These Acts were passed with the view either of freeing
from impediments the course of their commercial transactions,
or of facilitating the administration of justice, or of poising
more equally the different powers in their Constitution; or of
preventing the establishment of Courts, inconsistent with the
spirit of the Constitution.
To state the object of these Acts, is to justify them. Acts of
tyranny they cannot be: Acts of usurpation they are not; because
no new power is assumed. By former Parliaments, in former
reigns, officers of customs had been sent to America: Courts of
Admiralty had been established there. The increase of trade and
population induced the Parliaments, under the present reign,
for the convenience of the Colonists, and to obviate their own objections
of delays arising from appeals to England, to establish a
Board of Customs, and an Admiralty Court of Appeal. Strange
indeed is it to hear the establishment of this Board, and these
Courts, alleged as proofs of usurpation; and in the same paper, in
the same breath, to hear it urged as a head of complaint, that
his Majesty refused his assent to a much greater exertion of
power:—to an exertion of power, which might be dangerous;
the establishment of new Courts of Judicature. What in one instance
he might have done, to have done in another, cannot be
unconstitutional. In former reigns, charters have been altered;
in the present reign, the constitution of one charter, having
been found inconsistent with the ends of good order and government,
was amended.
The third head consists of temporary Acts, passed pro re natâ,
the object of each of which was to remedy some temporary
evil, and the duration of which was restrained to the duration
of the evil itself.
Neither in these Acts was any new power assumed; in some
instances only, the objects upon which that power was exer-
cised, were new. Nothing was done but what former Kings
and former Parliaments have shewn their selves ready to do,
had the same circumstances subsisted. The same circumstances
never did subsist before, because, till the present reign, the
Colonies never dared to call in question the supreme authority
of Parliament.
No charge, classed under this head, can be called a grievance.

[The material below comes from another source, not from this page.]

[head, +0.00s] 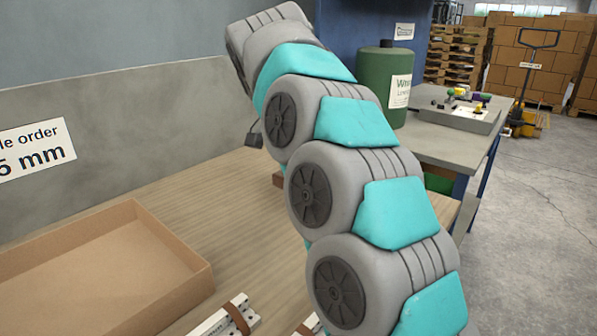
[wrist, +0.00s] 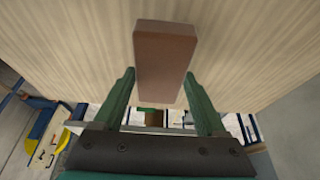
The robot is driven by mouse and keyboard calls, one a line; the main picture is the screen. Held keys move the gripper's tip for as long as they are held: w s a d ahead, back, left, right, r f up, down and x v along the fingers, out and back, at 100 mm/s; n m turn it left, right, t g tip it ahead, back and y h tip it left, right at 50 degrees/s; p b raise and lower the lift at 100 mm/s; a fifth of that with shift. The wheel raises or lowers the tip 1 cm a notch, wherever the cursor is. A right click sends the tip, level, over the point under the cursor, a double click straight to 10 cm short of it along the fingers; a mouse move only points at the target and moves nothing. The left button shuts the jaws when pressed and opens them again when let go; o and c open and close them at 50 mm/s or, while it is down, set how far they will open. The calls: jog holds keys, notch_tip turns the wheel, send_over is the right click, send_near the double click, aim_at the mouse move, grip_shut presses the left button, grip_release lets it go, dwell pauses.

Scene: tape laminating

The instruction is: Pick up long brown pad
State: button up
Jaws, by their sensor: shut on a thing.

Then only is the subject aggrieved, when, paying due obedience
to the established Laws of his country, he is not protected in his
established rights. From the moment he withholds obedience, he
forfeits his right to protection. Nor can the means, employed to
bring him back to obedience, however severe, be called grievances;
especially if those means be to cease the very moment
that the end is obtained.
The last head consists of Acts of self-defence, exercised in
consequence of resistance already shewn, but represented in the
Declaration as Acts of oppression, tending to provoke resistance.
Has his Majesty cut off their trade with all parts of the
world? They first attempted to cut off the trade of Great Britain.
Has his Majesty ordered their vessels to be seized? They
first burnt the vessels of the King. Has his Majesty sent troops
to chastise them? They first took up arms against the authority
of the King. Has his Majesty engaged the Indians against them?
They first engaged Indians against the troops of the King. Has
his Majesty commanded their captives to serve on board his
fleet? He has only saved them from the gallows.
By some, these acts have been improperly called “Acts of punishment.”
And we are then asked, with an air of insult, “What!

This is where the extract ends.